**Task directions**
Select from the data all lines with the word "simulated".

**Entries provided**
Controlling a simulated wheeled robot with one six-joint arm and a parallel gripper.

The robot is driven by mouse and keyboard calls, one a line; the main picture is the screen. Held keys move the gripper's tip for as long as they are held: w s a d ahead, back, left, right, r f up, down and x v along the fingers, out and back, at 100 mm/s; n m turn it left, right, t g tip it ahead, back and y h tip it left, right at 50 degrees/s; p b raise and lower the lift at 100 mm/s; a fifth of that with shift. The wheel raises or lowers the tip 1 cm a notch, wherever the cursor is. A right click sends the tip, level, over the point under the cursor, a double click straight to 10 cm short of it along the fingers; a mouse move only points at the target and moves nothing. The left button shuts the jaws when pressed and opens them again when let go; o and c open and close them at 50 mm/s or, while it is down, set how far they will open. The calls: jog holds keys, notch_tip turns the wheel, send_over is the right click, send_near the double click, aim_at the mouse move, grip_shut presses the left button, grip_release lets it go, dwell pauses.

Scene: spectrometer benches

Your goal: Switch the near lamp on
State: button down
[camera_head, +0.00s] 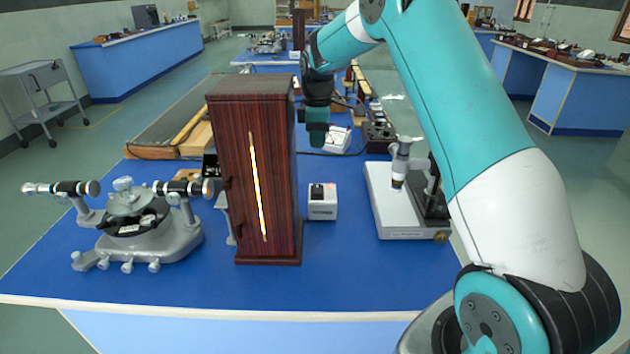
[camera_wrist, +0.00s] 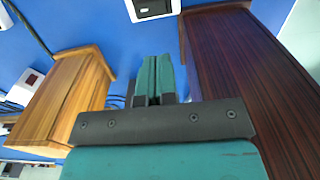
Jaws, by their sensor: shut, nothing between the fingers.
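A tall dark wooden lamp box (camera_head: 225,180) stands on the near blue bench, with a bright vertical slit glowing in its front face. It also shows at the right of the wrist view (camera_wrist: 235,55). A small white switch box (camera_head: 322,205) with a red spot on top stands just right of it; a white box with a dark panel (camera_wrist: 152,8) shows at the top of the wrist view. My gripper (camera_head: 317,140) points down behind and above the switch box, right of the lamp box. Its teal fingers (camera_wrist: 153,80) are together and empty, apart from both boxes.
A grey spectrometer (camera_head: 135,225) stands left of the lamp box. A white-based instrument (camera_head: 395,205) stands at the right. In the wrist view, a lighter wooden box (camera_wrist: 65,95) and a white box with red (camera_wrist: 28,80) lie left. Bare blue bench (camera_head: 330,270) shows in front.

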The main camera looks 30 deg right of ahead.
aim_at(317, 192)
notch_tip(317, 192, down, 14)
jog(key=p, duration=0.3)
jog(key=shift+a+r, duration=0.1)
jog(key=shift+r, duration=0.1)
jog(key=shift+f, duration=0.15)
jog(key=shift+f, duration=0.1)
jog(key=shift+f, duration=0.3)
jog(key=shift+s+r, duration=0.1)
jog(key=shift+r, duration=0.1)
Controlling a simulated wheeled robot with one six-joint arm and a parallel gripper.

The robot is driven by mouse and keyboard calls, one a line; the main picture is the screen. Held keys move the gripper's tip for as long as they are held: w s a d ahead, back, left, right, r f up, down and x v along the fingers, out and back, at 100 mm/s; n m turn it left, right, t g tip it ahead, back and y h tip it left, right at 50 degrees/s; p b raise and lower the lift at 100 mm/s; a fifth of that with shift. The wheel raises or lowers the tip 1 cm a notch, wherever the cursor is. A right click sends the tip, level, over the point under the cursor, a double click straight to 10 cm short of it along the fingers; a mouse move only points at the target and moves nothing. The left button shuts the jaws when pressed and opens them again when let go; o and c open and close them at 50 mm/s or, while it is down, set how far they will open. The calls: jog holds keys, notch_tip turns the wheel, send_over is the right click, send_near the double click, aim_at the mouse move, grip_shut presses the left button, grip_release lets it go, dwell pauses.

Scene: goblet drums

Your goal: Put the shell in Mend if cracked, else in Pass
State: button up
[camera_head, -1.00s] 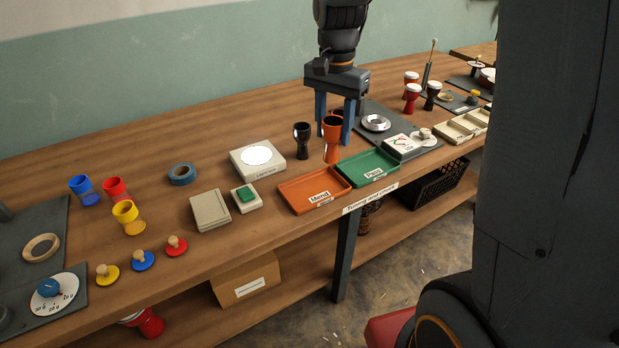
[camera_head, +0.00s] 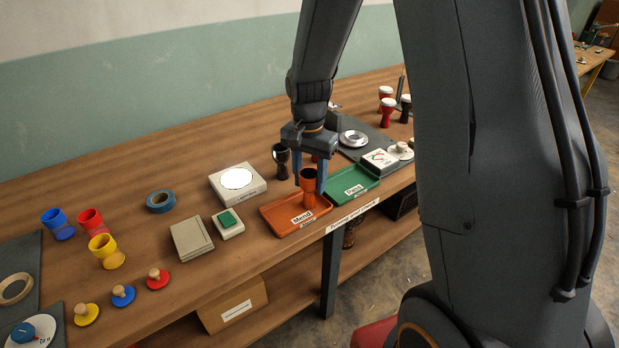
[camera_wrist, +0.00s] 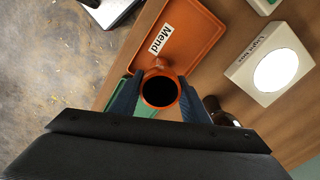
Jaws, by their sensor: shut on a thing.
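The orange goblet-shaped shell (camera_head: 308,180) is upright between the fingers of my gripper (camera_head: 310,186), which is shut on it. In the wrist view I look down into the dark mouth of the shell (camera_wrist: 159,92); no crack can be made out at this size. The shell is at the right part of the orange Mend tray (camera_head: 281,222); I cannot tell whether its foot touches the tray. The Mend tray fills the upper middle of the wrist view (camera_wrist: 190,40). The green Pass tray (camera_head: 353,186) lies right beside it, empty.
A dark shell (camera_head: 281,160) stands just behind the Mend tray. A white light box (camera_head: 238,182) is to the left, with a green-topped block (camera_head: 228,222) in front of it. The bench's front edge is close.

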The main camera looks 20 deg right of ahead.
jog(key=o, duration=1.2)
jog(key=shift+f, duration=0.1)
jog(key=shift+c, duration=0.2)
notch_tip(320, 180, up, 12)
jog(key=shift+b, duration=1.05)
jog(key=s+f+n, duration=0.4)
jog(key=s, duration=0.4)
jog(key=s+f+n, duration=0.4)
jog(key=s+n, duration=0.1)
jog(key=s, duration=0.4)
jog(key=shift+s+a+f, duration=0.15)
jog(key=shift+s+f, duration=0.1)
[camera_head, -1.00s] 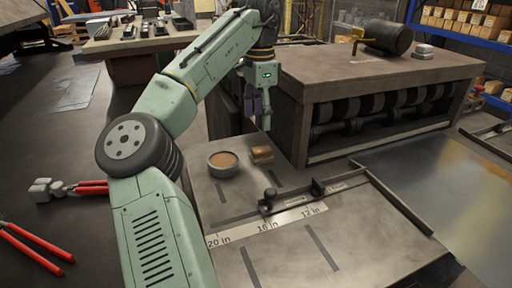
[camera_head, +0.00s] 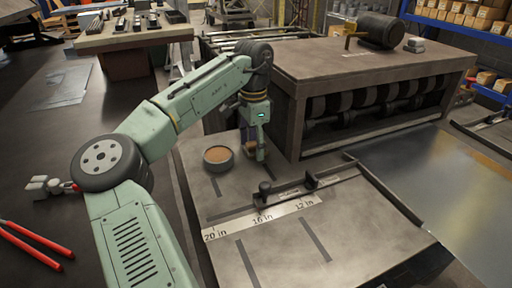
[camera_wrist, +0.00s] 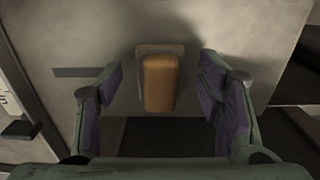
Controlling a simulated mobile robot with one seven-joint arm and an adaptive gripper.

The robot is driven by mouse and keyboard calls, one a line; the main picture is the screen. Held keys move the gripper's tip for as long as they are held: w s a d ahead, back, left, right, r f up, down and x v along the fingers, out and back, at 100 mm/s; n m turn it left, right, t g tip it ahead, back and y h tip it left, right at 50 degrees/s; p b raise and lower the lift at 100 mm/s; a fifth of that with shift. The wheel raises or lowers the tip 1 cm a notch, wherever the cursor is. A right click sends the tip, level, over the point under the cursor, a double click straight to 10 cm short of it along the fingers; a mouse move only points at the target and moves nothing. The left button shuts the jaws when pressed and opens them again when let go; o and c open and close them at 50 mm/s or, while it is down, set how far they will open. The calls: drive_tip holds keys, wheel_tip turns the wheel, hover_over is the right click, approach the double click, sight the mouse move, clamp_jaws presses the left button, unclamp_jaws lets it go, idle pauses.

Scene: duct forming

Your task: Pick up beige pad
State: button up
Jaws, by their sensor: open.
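The beige pad is a small block with an orange-brown top; in the wrist view the pad (camera_wrist: 160,82) lies on the grey metal table, with a paler beige edge at its far end. My gripper (camera_wrist: 161,85) is open, its purple-padded fingers to the left and right of the pad, with a gap on each side. In the head view my gripper (camera_head: 254,148) points down low over the table and mostly hides the pad. How far the fingertips are above the table is hard to tell.
A round bowl with brown contents (camera_head: 218,157) stands just left of my gripper. A ruler strip (camera_head: 262,217) with black-knobbed stops (camera_head: 265,190) lies in front. The roller machine (camera_head: 375,85) rises close behind on the right.

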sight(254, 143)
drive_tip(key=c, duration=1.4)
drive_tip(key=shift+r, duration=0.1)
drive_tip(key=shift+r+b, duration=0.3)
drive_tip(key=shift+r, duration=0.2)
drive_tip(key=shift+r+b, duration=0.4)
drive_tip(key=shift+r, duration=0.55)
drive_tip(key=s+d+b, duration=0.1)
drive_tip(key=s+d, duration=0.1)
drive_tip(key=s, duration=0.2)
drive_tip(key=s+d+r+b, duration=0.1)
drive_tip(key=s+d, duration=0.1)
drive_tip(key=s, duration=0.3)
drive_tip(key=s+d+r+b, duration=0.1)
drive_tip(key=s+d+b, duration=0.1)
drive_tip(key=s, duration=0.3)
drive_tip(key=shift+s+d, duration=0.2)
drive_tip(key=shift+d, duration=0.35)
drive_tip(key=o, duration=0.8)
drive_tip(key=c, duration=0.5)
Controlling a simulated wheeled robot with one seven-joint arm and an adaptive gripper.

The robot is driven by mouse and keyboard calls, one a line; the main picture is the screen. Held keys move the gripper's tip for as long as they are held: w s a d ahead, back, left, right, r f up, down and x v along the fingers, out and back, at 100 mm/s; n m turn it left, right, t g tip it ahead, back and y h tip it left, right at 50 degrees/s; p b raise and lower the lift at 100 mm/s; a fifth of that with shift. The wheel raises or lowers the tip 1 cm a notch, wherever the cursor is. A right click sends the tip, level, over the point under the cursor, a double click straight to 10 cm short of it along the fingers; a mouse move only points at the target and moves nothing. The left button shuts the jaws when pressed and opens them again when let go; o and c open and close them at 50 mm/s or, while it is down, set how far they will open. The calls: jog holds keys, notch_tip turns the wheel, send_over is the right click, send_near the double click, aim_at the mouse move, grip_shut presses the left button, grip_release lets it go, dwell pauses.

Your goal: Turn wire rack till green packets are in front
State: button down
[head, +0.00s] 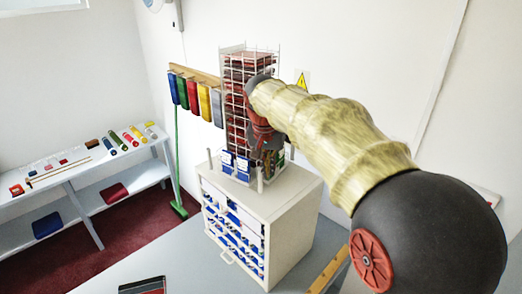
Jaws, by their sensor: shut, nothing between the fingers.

**Exercise answer**
Controlling a simulated wheeled robot with one six-joint arm and a parallel gripper.
Controlling a simulated wheeled robot with one six-joint arm and a parallel gripper.
Controlling a simulated mobile robot with one seven-joint arm and an adaptive gripper.
Controlling a simulated wheeled robot with one seven-joint arm and an adaptive gripper.

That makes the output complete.